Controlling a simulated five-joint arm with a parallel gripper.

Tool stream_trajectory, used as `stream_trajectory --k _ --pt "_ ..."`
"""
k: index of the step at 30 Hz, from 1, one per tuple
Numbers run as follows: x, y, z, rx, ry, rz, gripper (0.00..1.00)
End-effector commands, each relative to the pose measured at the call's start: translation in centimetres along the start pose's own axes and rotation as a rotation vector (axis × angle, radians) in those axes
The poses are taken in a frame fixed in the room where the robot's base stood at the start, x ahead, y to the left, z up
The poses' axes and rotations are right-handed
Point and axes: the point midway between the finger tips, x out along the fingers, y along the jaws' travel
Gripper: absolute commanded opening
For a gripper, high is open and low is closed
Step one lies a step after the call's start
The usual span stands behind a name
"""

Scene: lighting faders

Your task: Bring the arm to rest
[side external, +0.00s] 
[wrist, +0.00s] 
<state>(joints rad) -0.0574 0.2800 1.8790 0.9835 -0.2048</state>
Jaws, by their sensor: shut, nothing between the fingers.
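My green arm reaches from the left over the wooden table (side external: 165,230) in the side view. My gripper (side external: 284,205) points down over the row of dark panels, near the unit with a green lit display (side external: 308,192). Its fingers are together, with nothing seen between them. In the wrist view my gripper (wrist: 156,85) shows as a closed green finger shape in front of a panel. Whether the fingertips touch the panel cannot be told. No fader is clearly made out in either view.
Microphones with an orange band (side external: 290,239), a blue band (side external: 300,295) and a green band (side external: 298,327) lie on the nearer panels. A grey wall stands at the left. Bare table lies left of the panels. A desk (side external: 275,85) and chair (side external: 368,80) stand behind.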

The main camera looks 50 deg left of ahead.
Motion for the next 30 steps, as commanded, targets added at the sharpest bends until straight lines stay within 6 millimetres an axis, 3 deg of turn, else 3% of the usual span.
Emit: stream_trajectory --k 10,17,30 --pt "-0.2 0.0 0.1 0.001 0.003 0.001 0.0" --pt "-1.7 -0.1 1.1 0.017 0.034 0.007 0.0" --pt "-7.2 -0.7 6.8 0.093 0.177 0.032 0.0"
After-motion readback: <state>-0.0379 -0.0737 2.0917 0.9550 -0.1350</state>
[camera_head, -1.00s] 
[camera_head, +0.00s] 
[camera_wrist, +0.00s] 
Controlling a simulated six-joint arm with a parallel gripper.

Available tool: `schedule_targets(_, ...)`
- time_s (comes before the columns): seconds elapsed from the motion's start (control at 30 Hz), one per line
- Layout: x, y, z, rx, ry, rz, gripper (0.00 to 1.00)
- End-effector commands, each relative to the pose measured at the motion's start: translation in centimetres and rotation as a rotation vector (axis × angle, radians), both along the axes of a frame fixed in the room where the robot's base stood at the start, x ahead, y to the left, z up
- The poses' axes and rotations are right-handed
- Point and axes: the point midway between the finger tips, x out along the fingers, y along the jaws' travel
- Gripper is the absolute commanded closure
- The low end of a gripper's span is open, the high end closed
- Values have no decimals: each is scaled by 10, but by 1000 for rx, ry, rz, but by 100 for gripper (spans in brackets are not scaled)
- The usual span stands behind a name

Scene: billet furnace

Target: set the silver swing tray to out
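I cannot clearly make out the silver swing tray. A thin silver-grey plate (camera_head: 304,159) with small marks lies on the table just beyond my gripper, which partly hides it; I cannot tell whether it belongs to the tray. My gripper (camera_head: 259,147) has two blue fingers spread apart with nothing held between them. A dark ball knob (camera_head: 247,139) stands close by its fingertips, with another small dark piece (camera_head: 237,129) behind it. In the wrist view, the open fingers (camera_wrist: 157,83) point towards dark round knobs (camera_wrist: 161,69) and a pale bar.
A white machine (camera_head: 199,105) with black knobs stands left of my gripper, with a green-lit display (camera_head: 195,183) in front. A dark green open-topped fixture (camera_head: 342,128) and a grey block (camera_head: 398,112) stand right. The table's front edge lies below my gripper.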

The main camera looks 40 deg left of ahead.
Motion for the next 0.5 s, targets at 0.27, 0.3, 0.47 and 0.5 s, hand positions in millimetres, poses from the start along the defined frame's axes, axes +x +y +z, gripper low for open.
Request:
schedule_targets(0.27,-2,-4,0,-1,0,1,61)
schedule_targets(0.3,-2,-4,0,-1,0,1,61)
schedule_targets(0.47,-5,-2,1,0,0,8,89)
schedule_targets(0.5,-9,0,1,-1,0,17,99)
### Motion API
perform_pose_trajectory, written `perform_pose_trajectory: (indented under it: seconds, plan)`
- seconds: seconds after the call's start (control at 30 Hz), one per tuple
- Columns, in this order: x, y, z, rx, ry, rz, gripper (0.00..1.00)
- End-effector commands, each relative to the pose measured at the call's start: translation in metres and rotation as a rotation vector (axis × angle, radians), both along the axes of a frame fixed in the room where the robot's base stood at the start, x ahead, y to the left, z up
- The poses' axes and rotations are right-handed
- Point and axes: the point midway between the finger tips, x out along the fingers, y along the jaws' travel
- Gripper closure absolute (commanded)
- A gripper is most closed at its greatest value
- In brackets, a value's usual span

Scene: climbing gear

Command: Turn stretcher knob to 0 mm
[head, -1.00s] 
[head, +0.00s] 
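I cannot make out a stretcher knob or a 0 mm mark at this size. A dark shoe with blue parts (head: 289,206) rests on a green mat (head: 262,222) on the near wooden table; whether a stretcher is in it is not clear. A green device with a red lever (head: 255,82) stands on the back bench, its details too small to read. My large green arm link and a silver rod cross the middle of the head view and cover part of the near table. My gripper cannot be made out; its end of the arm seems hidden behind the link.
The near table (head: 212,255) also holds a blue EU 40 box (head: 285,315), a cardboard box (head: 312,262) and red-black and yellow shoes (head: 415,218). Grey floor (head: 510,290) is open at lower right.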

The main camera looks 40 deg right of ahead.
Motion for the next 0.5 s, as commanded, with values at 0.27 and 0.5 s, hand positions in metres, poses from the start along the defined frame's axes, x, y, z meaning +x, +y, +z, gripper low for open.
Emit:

**Task objective**
Show each line holding the word "commands".

**Result for this exercise**
End-effector commands, each relative to the pose measured at the call's start: translation in centimetres along the start pose's own axes and rotation as a rotation vector (axis × angle, radians) in those axes
- End-effector commands, each relative to the pose measured at the motion's start: translation in centimetres and rotation as a rotation vector (axis × angle, radians), both along the axes of a frame fixed in the room where the robot's base stood at the start, x ahead, y to the left, z up
- End-effector commands, each relative to the pose measured at the call's start: translation in metres and rotation as a rotation vector (axis × angle, radians), both along the axes of a frame fixed in the room where the robot's base stood at the start, x ahead, y to the left, z up

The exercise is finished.